_WHAT YOU SHOULD DO_: Starting at the line that contains "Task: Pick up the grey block", copy every line down to the line that contains "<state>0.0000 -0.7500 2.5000", inclusive, exactly as it stands. Omit all other lines.

_RAW RECORDS_:
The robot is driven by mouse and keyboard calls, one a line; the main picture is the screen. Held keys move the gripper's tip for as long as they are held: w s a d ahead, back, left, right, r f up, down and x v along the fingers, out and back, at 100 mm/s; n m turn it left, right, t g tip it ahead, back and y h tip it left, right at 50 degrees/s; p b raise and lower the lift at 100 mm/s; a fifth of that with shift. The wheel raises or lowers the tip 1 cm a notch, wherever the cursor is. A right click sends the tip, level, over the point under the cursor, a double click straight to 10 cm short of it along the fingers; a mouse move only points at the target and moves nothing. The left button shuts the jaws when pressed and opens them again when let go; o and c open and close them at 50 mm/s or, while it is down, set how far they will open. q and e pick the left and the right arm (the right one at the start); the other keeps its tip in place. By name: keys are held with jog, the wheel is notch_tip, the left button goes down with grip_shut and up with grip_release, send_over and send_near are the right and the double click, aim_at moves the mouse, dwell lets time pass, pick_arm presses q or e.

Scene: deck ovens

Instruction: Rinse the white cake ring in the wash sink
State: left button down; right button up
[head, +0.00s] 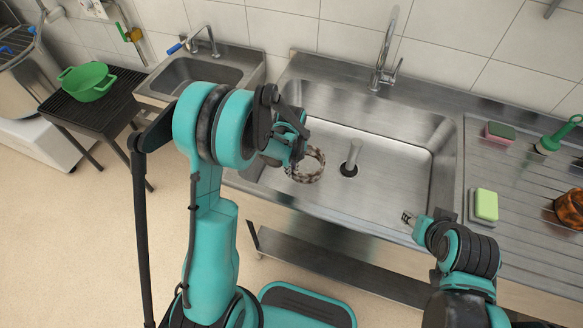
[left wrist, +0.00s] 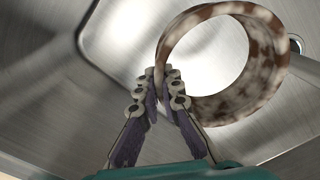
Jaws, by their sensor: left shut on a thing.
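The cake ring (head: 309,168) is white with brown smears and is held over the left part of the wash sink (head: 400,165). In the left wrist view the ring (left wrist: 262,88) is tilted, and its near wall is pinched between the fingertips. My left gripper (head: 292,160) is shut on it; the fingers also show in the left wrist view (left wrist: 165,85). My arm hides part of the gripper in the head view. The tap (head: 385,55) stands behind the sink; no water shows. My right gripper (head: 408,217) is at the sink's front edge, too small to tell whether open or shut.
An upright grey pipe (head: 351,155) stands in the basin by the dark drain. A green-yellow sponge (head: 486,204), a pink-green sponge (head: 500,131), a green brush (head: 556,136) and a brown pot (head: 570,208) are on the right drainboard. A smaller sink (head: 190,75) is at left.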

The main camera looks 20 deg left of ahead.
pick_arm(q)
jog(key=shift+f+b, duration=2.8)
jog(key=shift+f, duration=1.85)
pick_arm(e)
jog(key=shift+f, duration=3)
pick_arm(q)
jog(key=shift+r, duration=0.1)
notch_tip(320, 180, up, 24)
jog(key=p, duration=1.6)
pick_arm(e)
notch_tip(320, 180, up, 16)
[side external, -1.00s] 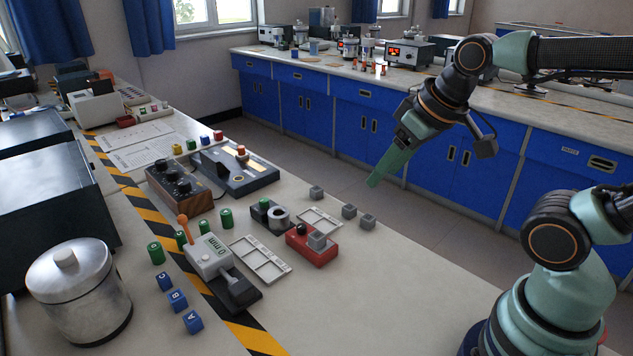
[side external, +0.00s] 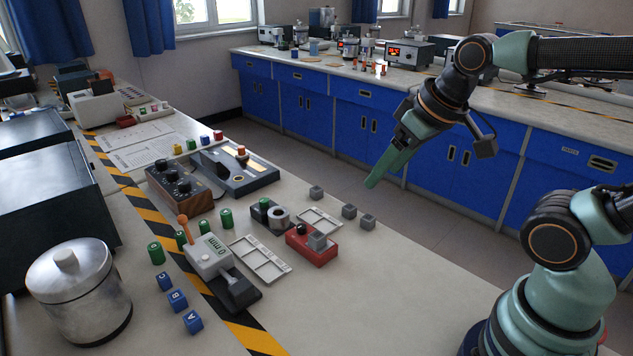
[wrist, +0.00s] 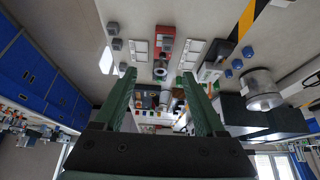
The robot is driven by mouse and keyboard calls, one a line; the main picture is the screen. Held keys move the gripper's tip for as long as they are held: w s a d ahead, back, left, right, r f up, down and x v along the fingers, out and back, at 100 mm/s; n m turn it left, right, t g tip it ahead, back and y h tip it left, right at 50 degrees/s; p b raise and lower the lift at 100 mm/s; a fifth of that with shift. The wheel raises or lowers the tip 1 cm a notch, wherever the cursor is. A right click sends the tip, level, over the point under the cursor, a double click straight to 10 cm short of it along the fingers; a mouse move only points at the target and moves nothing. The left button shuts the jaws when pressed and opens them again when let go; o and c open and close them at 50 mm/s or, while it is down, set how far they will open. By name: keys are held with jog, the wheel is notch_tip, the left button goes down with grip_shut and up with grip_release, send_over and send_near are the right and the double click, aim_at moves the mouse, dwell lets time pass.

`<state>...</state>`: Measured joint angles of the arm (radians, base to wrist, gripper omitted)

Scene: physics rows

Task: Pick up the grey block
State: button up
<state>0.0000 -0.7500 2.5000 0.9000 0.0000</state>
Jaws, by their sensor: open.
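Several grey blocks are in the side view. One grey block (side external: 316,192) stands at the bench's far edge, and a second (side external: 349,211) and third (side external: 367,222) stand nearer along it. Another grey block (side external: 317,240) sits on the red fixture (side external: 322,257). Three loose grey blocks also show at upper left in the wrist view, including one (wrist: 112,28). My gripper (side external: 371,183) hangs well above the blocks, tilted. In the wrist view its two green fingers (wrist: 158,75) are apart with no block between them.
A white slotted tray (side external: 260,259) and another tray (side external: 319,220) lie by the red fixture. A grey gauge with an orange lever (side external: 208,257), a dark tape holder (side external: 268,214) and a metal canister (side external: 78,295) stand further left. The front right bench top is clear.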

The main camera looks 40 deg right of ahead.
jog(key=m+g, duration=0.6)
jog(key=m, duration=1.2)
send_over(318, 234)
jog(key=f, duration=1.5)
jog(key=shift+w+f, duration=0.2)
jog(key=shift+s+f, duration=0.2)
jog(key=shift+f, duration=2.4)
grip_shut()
--
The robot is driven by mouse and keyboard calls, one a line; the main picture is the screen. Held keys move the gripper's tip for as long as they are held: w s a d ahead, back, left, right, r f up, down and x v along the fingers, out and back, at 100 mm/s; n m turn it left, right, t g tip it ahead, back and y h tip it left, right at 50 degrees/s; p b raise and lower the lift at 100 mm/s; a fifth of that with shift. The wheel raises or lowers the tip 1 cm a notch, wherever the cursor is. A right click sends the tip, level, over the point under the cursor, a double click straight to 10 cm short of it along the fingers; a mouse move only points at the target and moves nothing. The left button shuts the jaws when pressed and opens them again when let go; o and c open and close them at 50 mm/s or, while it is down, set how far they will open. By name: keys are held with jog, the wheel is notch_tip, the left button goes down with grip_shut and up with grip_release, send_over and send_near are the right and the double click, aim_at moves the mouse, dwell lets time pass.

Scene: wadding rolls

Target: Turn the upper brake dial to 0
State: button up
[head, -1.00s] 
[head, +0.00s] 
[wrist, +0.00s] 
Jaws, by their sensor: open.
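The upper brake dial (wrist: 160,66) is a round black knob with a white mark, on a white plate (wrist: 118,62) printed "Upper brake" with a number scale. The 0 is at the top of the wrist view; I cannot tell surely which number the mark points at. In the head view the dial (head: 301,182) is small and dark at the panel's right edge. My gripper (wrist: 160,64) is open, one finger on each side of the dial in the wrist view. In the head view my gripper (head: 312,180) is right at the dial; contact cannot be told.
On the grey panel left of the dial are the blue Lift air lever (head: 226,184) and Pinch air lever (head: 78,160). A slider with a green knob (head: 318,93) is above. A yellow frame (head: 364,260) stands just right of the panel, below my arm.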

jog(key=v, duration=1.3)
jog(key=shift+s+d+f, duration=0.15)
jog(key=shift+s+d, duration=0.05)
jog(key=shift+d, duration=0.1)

_SOLUTION TO THE EXERCISE_:
Task: Pick up the grey block
State: button up
<state>0.0000 -0.7500 2.5000 0.9000 0.0000</state>

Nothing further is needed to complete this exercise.